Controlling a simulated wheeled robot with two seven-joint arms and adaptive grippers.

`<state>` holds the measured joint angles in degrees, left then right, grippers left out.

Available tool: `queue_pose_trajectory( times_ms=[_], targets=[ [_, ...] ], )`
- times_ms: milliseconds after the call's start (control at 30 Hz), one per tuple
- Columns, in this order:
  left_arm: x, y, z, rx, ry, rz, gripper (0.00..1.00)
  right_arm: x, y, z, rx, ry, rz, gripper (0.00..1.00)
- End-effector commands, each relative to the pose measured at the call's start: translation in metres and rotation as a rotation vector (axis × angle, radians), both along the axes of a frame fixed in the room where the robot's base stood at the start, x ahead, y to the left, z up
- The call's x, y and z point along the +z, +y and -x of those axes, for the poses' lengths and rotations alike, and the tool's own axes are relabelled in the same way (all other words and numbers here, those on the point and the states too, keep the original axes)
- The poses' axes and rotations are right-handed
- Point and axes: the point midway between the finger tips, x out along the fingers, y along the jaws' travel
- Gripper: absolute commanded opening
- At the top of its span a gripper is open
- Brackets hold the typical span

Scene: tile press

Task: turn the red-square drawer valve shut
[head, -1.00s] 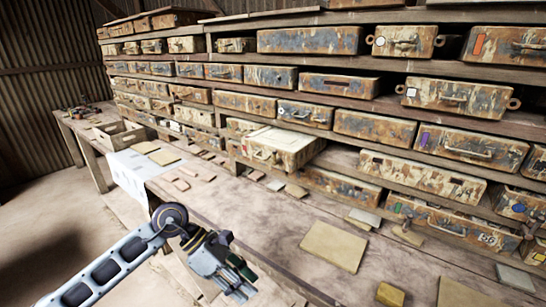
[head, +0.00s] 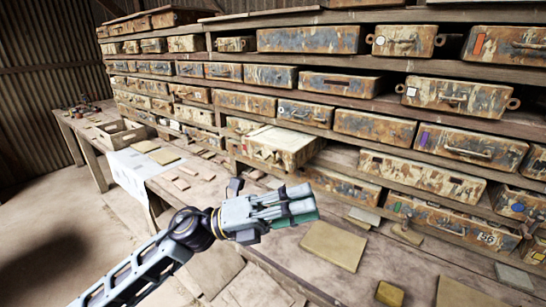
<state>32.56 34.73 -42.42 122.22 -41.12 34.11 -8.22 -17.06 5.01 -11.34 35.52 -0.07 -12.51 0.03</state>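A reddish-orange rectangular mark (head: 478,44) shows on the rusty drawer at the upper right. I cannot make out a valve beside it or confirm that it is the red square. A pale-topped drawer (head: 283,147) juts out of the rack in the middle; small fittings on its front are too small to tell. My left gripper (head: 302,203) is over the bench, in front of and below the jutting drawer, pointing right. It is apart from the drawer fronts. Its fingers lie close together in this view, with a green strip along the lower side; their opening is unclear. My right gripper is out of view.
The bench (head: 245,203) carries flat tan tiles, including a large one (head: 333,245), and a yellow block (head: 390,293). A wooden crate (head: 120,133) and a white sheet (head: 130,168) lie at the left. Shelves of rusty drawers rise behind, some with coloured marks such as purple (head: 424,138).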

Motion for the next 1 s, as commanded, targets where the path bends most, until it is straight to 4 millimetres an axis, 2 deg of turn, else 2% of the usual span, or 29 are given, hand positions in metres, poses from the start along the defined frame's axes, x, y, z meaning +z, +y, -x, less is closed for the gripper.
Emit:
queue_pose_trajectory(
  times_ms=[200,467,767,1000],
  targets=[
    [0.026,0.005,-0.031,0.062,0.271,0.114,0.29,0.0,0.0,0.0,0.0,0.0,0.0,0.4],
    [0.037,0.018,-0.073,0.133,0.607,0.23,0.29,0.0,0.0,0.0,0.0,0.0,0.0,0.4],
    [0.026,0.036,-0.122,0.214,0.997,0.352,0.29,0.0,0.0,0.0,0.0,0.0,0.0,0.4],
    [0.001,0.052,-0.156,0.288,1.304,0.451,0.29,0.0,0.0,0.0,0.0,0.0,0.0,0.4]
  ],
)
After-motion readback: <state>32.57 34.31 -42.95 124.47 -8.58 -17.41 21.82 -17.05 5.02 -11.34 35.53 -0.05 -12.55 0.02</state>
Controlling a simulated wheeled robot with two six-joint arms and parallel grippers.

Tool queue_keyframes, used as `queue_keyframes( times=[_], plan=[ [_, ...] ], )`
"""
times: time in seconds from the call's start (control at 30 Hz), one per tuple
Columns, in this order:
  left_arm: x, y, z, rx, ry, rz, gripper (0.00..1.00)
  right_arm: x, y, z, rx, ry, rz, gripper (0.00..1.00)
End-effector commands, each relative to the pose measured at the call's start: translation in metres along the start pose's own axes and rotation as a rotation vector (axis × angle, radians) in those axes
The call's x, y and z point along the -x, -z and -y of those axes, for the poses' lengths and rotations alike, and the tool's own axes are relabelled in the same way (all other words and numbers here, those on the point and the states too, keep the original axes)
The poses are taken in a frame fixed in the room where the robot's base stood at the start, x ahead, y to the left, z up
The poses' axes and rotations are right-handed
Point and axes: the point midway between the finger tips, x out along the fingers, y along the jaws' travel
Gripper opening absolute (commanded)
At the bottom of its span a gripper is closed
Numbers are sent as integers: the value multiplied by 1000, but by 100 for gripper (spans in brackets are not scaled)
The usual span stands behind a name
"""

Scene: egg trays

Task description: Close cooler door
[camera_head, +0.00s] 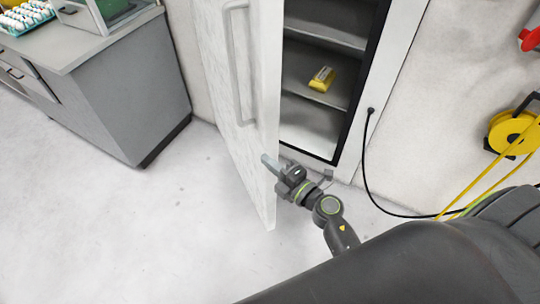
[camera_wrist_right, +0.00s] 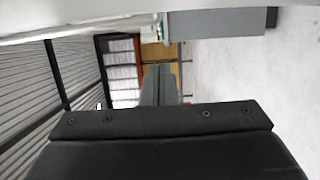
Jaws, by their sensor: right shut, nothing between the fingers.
***
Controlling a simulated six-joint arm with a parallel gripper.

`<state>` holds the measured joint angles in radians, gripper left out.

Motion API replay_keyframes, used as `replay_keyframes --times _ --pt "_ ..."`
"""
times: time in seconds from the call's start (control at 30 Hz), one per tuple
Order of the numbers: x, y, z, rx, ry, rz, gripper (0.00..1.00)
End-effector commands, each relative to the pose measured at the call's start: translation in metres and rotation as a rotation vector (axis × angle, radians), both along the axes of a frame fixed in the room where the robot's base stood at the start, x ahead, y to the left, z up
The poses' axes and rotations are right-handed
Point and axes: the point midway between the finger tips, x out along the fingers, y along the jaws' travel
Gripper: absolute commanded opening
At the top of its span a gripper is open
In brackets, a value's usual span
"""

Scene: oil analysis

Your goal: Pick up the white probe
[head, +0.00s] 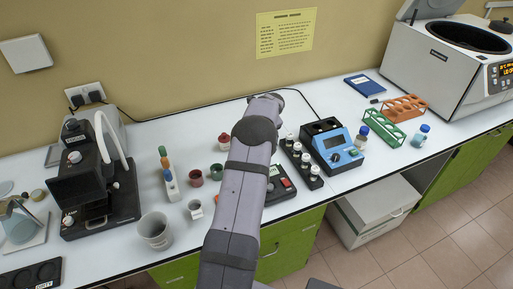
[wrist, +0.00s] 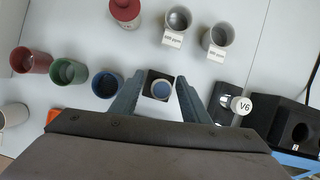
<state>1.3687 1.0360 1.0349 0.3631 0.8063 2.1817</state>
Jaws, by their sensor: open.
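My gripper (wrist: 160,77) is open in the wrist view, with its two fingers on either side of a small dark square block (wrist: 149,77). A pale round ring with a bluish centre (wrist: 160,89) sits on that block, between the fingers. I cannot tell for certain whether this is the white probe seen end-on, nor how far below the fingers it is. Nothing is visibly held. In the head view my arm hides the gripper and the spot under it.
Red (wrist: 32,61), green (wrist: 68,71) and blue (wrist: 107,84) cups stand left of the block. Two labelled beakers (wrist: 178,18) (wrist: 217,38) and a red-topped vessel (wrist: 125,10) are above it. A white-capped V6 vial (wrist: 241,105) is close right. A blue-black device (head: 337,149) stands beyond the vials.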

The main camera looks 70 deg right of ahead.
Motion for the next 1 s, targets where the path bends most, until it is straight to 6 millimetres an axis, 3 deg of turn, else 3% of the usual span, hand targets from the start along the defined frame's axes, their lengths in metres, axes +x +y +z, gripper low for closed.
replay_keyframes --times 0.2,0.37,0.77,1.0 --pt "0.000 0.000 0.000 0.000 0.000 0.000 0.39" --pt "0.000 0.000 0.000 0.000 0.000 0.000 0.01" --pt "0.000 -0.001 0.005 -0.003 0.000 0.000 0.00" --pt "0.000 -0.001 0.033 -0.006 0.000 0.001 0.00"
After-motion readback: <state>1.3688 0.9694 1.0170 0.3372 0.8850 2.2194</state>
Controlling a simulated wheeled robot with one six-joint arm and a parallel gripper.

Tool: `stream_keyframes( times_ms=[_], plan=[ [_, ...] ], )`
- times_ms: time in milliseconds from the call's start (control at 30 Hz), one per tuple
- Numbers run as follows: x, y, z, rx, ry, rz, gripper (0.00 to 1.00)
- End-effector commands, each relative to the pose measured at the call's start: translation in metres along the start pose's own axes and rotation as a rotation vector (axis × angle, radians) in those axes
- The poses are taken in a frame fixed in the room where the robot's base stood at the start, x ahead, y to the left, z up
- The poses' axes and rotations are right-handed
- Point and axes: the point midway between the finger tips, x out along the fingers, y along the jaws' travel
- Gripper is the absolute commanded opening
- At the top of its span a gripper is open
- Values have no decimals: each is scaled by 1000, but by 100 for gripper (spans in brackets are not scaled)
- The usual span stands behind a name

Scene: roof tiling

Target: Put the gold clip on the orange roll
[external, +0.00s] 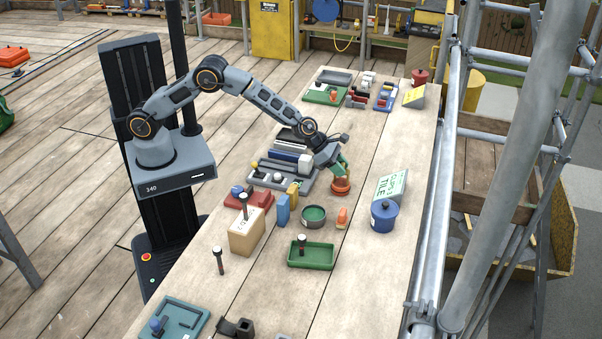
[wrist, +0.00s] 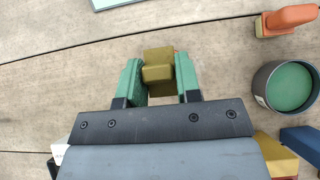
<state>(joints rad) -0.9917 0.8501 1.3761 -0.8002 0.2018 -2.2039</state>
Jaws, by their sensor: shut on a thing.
***
#### [Requirement]
State how many lines of the data include the word "holds", with nothing else.

#### [The response]
2